The transition from the individual life level to the cohort level typically translates individual quantum and tempo values into distributions. For instance, in the case of fertility, the quantum comprises a distribution of the cohort with respect to the lifetime number of children ever born. Such a distribution is convenient to formally represent with parity-progression ratios. If those refer to a synthetic cohort constructed under the Synthetic Cohort Principle, then one usually calls them period parity-progression ratios. Importantly, those indicators are defined uniquely for any cohort, an actual or synthetic alike. What differs is the estimation procedure. In the latter case, it is far more complex and sophisticated than in the former case, where it is reduced to a straightforward tabulation.
2. The theoretical and practical value of solely age-based demographic quantifications and models has been clearly diminishing. And specifically, less importance is attached to conventional age-specific rates. When the supply of data for empirical studies was confined to pre-tabulated quotients, in practice, the only macro-data available for researchers were scores of age-specific rates (e.g., age-specific fertility rates), that is ratios whose denominator represents the size of a population contingent defined solely by its age (a single-year or five-year age interval), drawn from the observed single-sex population , though the numerator could stand for the number of observed demographic events of any kind, defined by the age interval and/or some other dimensions (say, the number of births of a certain order to women of the specified age). As that example suggests, an age-specific rate is not necessarily a proper occurrence-exposure ratio. On the other hand, at present, a demographer (utilizing a professionally written software) can produce a nearly unlimited manifold of the empirical quotients, namely, occurrence-exposure ratios, by deriving them from a collection of micro-data. Because the supply becomes of little limitation, the critical role falls onto the demand side.
In theory, as it is presently established, age is recognized as just one of many dimensions a demographic event, or state of a population, can be described with. It is not necessarily a most important dimension, nor is it even an always required for a meaningful description. For instance, speaking about fertility of modern populations of “European culture”, Louis Henry (1954:8) observed: "in practice, the limiting effect of ageing is secondary, and size of family [i.e. parity] becomes the most important factor".
In practice of period demographic analysis, the demand for a specific empirical quotient (usually it’s a proper occurrence-exposure ratio), is dictated by a chosen for measurement purposes model of synthetic cohort’s lifetime evolution. However, excepting the well-charted task of constructing a basic (single-decrement) life table for period mortality analysis, under which the conventional age-specific mortality rate is a true occurrence-exposure ratio, the measurement models for period demographic analysis do not seem to generate demand for age-specific rates proper.
Because of that, an age-specific rate might only serve for illustration purposes. Yet here too, an indicator obtained as an age-specific variable of the synthetic cohort is obviously more accurate and more consistent than a conventional age-specific rate, which, after all, pertains to an observed population rather than to the synthetic cohort.

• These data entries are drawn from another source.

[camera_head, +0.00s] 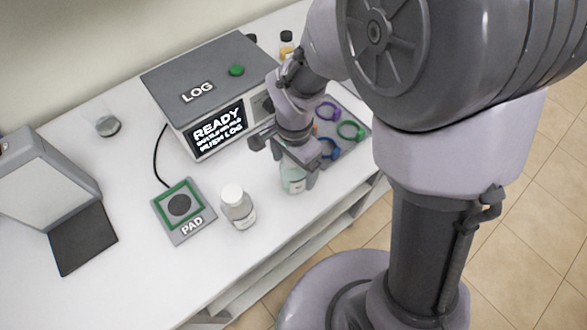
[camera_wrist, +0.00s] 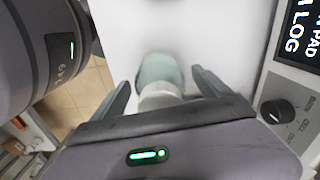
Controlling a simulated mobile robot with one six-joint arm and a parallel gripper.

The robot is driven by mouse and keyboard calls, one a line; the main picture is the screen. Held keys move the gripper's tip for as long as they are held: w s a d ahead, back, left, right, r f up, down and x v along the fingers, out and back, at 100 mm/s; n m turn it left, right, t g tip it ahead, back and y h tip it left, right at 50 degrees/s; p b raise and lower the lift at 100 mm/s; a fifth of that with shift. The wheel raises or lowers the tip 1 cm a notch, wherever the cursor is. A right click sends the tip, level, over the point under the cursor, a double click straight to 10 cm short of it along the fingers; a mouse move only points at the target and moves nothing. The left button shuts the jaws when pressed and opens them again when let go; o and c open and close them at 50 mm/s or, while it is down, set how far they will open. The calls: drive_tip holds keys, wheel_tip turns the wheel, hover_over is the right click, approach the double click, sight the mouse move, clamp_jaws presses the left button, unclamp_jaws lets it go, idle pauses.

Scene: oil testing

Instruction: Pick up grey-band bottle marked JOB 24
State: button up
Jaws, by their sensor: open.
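A bottle with pale green contents (camera_head: 293,183) stands upright near the table's front edge, under my gripper (camera_head: 297,172). In the wrist view, the same bottle (camera_wrist: 160,70) and its pale cap lie between my gripper's two fingers (camera_wrist: 160,84). The fingers are open, with a visible gap on each side of the cap. A second bottle (camera_head: 238,208), white-capped with a pale label, stands to the left. I cannot read JOB 24 or make out a grey band on either bottle; my gripper hides part of the green one.
A grey LOG box (camera_head: 205,80) with a READY screen stands behind. A PAD plate (camera_head: 183,211) lies left of the white-capped bottle. A tray (camera_head: 364,130) holds coloured rings right of my gripper. A glass beaker (camera_head: 107,125) and a grey stand (camera_head: 45,180) are farther left.

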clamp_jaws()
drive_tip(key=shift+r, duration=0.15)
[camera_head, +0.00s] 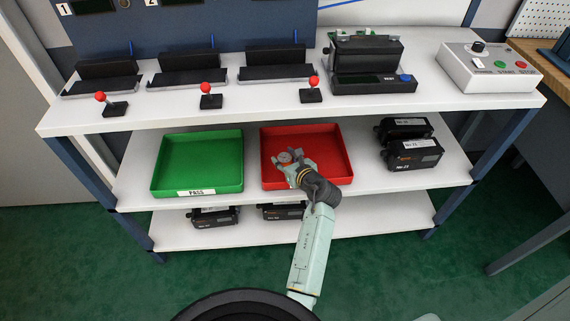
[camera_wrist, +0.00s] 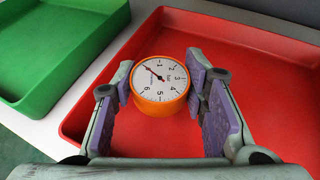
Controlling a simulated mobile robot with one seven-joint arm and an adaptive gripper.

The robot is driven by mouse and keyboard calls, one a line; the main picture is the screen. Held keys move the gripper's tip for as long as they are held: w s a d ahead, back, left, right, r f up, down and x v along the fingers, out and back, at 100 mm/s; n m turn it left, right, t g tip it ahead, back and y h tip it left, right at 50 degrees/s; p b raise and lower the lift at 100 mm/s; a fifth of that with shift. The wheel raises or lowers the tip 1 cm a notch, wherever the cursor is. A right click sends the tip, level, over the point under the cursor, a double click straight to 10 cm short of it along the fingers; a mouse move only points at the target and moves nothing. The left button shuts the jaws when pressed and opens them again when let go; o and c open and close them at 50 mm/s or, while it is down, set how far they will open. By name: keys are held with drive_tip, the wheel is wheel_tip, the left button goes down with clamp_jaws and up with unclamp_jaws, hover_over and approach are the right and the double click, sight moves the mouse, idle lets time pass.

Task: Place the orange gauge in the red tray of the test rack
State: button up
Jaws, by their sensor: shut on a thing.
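The orange gauge (camera_wrist: 160,86), round with a white dial, sits between the purple pads of my gripper (camera_wrist: 160,82) in the wrist view. The gripper is shut on it, and the dial faces the wrist camera. In the head view my gripper (camera_head: 291,162) is over the red tray (camera_head: 338,178), on the middle shelf of the rack. The tray's red floor (camera_wrist: 262,75) shows around the gauge in the wrist view. I cannot tell whether the gauge touches the floor.
A green tray (camera_head: 170,165) labelled PASS stands left of the red one. Black devices (camera_head: 412,150) sit to the right on the same shelf. The top shelf (camera_head: 230,112) is above, with red-knobbed levers and black fixtures. The red tray holds nothing else visible.

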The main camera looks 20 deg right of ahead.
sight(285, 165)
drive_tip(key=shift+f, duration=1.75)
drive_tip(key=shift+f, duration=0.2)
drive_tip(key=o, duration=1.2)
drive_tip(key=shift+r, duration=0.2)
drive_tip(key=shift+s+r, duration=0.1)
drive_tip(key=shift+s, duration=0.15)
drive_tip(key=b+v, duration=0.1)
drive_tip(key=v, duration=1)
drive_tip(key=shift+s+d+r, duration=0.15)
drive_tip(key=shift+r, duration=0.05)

For instance, it is preferable to illustrate an ‘age profile (or, age schedule) of fertility’ with the age-specific reduced number of births (all birth orders combined), i.e. a variable of the synthetic cohort, which has been implemented numerically with a consistent measurement model, such as Whelpton’s multi-state life table, rather than to rely on the age-specific fertility rate computed conventionally. The respective ‘fertility curves’ plotted against age, however, might appear quite similar on an illustration.

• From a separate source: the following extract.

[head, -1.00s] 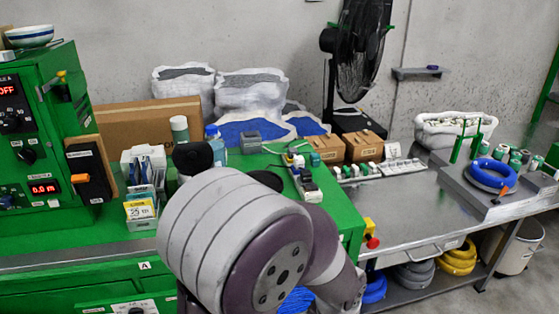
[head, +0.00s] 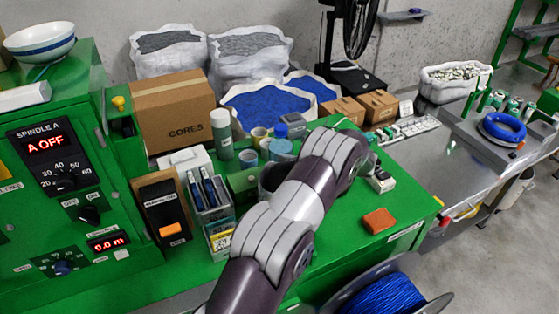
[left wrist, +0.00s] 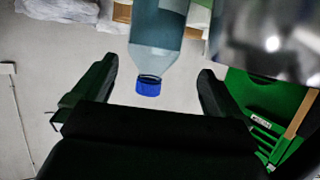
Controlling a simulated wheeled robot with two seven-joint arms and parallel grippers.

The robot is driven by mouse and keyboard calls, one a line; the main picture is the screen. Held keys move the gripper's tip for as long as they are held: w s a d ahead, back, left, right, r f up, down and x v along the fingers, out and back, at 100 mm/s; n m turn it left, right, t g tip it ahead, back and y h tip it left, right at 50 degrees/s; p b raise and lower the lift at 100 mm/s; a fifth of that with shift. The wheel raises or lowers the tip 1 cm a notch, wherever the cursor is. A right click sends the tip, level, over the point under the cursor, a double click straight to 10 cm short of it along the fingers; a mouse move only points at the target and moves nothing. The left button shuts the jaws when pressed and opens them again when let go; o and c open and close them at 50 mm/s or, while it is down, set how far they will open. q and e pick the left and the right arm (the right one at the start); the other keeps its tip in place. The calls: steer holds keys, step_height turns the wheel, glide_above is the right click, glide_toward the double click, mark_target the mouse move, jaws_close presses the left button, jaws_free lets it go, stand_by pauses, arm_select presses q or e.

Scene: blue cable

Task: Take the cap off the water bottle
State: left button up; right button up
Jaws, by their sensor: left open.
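The water bottle (left wrist: 158,30) is pale blue and see-through with a blue cap (left wrist: 148,88). In the left wrist view it appears cap-down in the picture, and the cap is on it. I see no finger touching the cap. In the head view my arm largely hides this gripper. My right gripper is not in view.
A green and white cylinder (head: 221,134) and tape rolls stand near the bottle. A cardboard box (head: 173,108) and sacks are behind. A box of pens (head: 208,197) is at left. An orange block (head: 379,220) lies on the clear bench front at right.

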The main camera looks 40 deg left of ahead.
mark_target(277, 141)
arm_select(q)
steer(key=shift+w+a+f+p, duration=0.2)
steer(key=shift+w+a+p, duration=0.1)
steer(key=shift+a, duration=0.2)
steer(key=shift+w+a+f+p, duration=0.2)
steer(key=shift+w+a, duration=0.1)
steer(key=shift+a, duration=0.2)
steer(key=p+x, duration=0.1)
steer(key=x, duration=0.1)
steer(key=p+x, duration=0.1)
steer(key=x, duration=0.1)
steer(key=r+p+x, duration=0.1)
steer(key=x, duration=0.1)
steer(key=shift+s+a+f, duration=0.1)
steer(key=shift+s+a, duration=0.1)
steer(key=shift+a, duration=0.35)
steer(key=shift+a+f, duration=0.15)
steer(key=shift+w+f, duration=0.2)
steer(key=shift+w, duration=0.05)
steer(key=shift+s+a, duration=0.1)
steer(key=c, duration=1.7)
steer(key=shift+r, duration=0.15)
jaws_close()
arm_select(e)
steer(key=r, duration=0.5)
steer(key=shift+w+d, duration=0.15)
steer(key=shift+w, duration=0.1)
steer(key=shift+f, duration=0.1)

Consequently, the role of standardization with respect to age is diminishing as well, though traditionally it is attached a great importance in Russian textbooks and syllabi on demography. One hardly is interested in, say, a crude birth rate (CBR) ‘standardized with respect to age’. Indeed, besides the fact that it is standardized with respect to age only, ignoring the other demographic dimensions (like parity, length of open birth interval), that monstrous indicator, though standardized, remains in its very nature (and in units of measurement) just a crude population-based quotient, not a variable pertaining to the synthetic cohort. The latter, of course, supplies much better measures of the fertility quantum, which, due to the very Synthetic Cohort Principle, are standardized fully, i.e. are completely alienated from the observed population, its structures of any kind. Hence, it is substantial, in my view, to reduce the time (and length in the textbooks) dedicated to standardization by age (and related topics like the Kitagawa decomposition). A good set of exercises (fitted to the student’ self-guided work with a spreadsheet software) would, nevertheless, remain useful. In general, contrary to a tradition of the Russian syllabi in demography, it is wasteful to start the fertility analysis topic (or mortality analysis topic, for that matter) with introduction of the respective crude rate (CBR or CDR), followed by a lengthy criticism of that crude rate.

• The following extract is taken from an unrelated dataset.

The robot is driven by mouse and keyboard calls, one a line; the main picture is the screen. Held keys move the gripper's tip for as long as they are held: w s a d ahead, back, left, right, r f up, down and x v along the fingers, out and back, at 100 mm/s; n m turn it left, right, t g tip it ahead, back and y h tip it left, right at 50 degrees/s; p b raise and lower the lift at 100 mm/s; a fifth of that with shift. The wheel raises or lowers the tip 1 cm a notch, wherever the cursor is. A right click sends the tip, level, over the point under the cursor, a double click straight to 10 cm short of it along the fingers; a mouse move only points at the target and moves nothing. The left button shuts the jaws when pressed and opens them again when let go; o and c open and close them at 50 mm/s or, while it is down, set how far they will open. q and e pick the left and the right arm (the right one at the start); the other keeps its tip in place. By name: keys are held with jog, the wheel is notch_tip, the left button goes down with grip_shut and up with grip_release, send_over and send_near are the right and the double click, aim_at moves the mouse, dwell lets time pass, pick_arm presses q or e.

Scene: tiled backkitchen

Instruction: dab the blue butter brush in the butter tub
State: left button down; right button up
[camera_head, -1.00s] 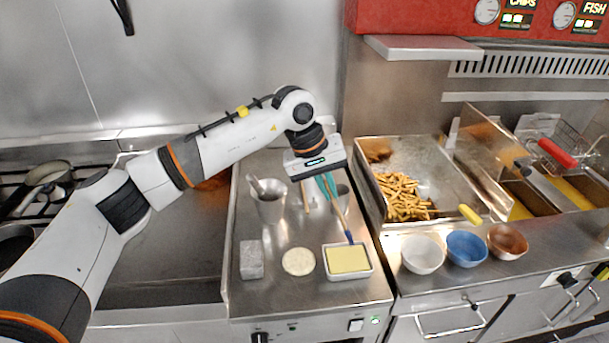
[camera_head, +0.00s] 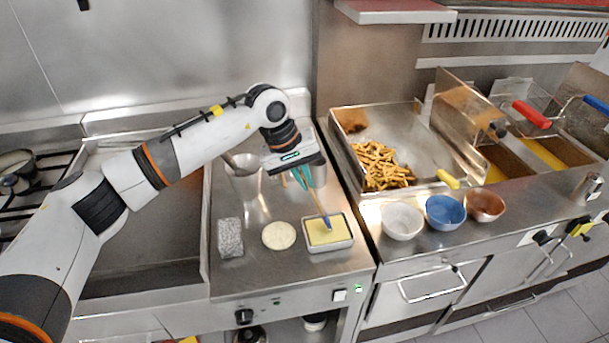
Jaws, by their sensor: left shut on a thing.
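My left gripper (camera_head: 303,180) points down above the steel worktop, shut on the wooden handle of the blue butter brush (camera_head: 326,222). The brush slants down to the right. Its blue head is over the butter tub, and its tip appears to be at the yellow butter; I cannot tell how firmly it touches. The butter tub (camera_head: 344,244) is a pale rectangular dish filled with yellow butter, on the worktop below and right of the gripper. My right gripper is not in view.
A grey block (camera_head: 230,238) and a round pale disc (camera_head: 279,236) lie left of the tub. A steel pot (camera_head: 243,186) stands behind them, another container (camera_head: 319,174) behind the gripper. White (camera_head: 402,222), blue (camera_head: 445,212) and copper (camera_head: 485,204) bowls stand right, before the chip tray (camera_head: 422,180).

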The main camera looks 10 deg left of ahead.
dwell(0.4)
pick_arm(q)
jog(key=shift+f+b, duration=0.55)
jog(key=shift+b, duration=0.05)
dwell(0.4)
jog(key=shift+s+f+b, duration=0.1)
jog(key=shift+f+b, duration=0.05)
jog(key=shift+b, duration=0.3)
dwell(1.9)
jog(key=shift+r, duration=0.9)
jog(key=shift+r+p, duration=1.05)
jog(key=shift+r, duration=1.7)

By the same token, whereas the Lexis diagram remains an essential graphic construction to illustrate some simple measurement models of demographic analysis (above all, the basic, single-decrement, life table), and serves as a useful tool for descriptive demography as well, thus earning its firm place in a demography syllabus, a lengthy introduction entitled ‘Time and Age in Demography’ supplemented with definitions of ‘demographic bodies’ of ‘first kind’, ‘second kind’, ‘third kind’, etc. (i.e. rectangles and triangles on the Lexis plane), which the Russian syllabi conventionally favor, I see as waste of time and energy.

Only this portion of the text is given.